[LLVMdev] Mangling of UTF-8 characters in symbol names

Eli Friedman eli.friedman at gmail.com
Fri Mar 30 18:22:51 PDT 2012


On Fri, Mar 30, 2012 at 6:17 PM, Sean Hunt <scshunt at csclub.uwaterloo.ca> wrote:
> On Fri, Mar 30, 2012 at 15:22, Eli Friedman <eli.friedman at gmail.com> wrote:
>>
>> On Fri, Mar 30, 2012 at 12:12 PM, Sean Hunt <scshunt at csclub.uwaterloo.ca>
>> wrote:
>> > Why is it that high (>127) bytes in symbol names get mangled by LLVM
>> > into
>> > _XX_, where XX is the hex representation of the character? Is this
>> > required
>> > by ELF or some similar standard? This behavior is inconsistent with GCC.
>>
>> I think it's just so that we have a way to actually write out the
>> symbol into the assembly file.  What does gcc do?
>>
>> -Eli
>>
>
> It emits the high bits literally.
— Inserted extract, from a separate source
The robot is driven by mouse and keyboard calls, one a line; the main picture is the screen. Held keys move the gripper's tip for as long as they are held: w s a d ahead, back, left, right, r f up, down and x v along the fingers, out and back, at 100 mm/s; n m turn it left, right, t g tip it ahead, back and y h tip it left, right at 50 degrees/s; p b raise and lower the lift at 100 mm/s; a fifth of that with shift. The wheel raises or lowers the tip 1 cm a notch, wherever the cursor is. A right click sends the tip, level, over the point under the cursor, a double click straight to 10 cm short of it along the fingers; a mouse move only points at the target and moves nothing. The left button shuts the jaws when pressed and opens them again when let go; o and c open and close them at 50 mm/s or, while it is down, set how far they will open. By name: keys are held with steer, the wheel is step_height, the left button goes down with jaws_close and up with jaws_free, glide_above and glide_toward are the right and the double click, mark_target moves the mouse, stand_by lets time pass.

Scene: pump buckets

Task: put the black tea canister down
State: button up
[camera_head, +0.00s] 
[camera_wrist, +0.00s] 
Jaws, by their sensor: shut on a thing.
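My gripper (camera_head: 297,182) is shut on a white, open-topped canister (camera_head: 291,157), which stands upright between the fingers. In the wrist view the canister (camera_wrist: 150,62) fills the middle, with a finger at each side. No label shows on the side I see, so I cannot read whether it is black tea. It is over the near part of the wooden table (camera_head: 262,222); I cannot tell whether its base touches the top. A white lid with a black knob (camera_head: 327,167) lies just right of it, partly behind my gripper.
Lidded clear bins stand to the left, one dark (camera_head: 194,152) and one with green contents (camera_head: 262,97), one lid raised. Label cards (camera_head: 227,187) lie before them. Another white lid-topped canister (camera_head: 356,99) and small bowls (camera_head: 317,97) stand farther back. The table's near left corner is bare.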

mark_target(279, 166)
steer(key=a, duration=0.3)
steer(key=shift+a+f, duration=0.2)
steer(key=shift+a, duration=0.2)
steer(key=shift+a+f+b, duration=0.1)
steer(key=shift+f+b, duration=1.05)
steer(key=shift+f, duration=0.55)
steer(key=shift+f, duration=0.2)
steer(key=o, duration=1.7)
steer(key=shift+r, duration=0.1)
The consequence is that UTF-8-encoded
> identifiers come out in UTF-8:
>
> scshunt at natural-flavours:~$ gcc -fextended-identifiers -std=c99 -x c -c -o
> test.o -
> int i\u03bb;
> scshunt at natural-flavours:~$ nm test.o
> 00000004 C iλ
> scshunt at natural-flavours:~$
>
> As you can see, the nm output includes the literal lambda.

Okay... then we should probably support that as well.  Might need to
be a bit careful to make sure the assembly files work correctly.